→ **DATASET SECTION**:

________________

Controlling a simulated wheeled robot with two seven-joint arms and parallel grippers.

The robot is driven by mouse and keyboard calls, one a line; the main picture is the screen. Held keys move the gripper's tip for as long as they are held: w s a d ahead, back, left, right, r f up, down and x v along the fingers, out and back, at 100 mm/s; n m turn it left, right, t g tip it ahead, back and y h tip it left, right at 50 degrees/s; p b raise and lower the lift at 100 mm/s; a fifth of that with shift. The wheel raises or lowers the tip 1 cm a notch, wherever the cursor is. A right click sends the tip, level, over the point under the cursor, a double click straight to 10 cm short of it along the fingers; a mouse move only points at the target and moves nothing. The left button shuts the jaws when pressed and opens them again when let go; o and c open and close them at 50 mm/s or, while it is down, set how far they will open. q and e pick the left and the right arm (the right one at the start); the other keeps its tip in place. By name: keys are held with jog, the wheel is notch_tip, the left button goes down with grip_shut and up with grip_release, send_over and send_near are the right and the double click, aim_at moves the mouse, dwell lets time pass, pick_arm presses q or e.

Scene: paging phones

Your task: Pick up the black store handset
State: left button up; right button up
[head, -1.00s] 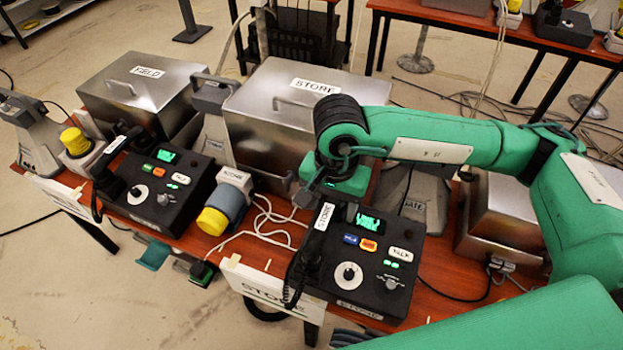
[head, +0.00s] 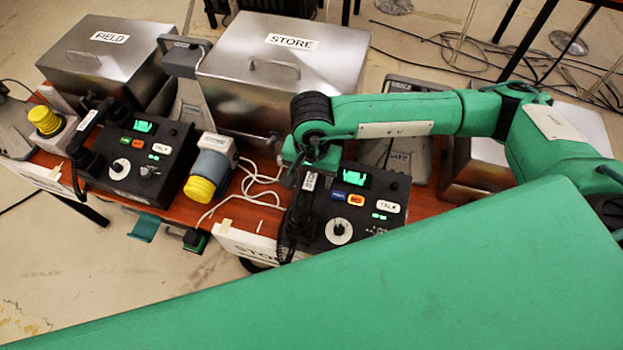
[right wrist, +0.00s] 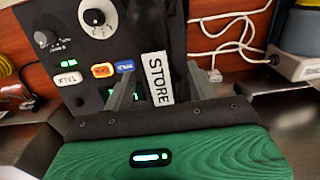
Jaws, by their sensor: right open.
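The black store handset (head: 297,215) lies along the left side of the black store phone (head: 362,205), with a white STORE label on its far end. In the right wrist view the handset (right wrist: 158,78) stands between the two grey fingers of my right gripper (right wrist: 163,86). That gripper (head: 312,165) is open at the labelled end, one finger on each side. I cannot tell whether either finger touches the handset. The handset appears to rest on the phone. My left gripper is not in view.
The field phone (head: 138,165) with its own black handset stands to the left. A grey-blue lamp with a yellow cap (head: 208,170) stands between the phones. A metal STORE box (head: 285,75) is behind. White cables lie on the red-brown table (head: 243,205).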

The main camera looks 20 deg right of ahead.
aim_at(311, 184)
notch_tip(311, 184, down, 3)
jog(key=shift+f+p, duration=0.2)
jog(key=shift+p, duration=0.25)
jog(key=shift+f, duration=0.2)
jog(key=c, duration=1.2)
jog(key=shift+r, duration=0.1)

________________

→ **SHORT TASK**: Word for word, restate the lines from the one containing "[head, -1.00s]" through the end of the listing, and nothing more. Skip the pictures.

→ **EXPECTED OUTPUT**:
[head, -1.00s] 
[head, +0.00s] 
[right wrist, +0.00s] 
Jaws, by their sensor: right open.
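The black store handset (head: 297,215) lies along the left side of the black store phone (head: 362,205), with a white STORE label on its far end. In the right wrist view the handset (right wrist: 158,78) stands between the two grey fingers of my right gripper (right wrist: 163,86). That gripper (head: 312,165) is open at the labelled end, one finger on each side. I cannot tell whether either finger touches the handset. The handset appears to rest on the phone. My left gripper is not in view.
The field phone (head: 138,165) with its own black handset stands to the left. A grey-blue lamp with a yellow cap (head: 208,170) stands between the phones. A metal STORE box (head: 285,75) is behind. White cables lie on the red-brown table (head: 243,205).

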The main camera looks 20 deg right of ahead.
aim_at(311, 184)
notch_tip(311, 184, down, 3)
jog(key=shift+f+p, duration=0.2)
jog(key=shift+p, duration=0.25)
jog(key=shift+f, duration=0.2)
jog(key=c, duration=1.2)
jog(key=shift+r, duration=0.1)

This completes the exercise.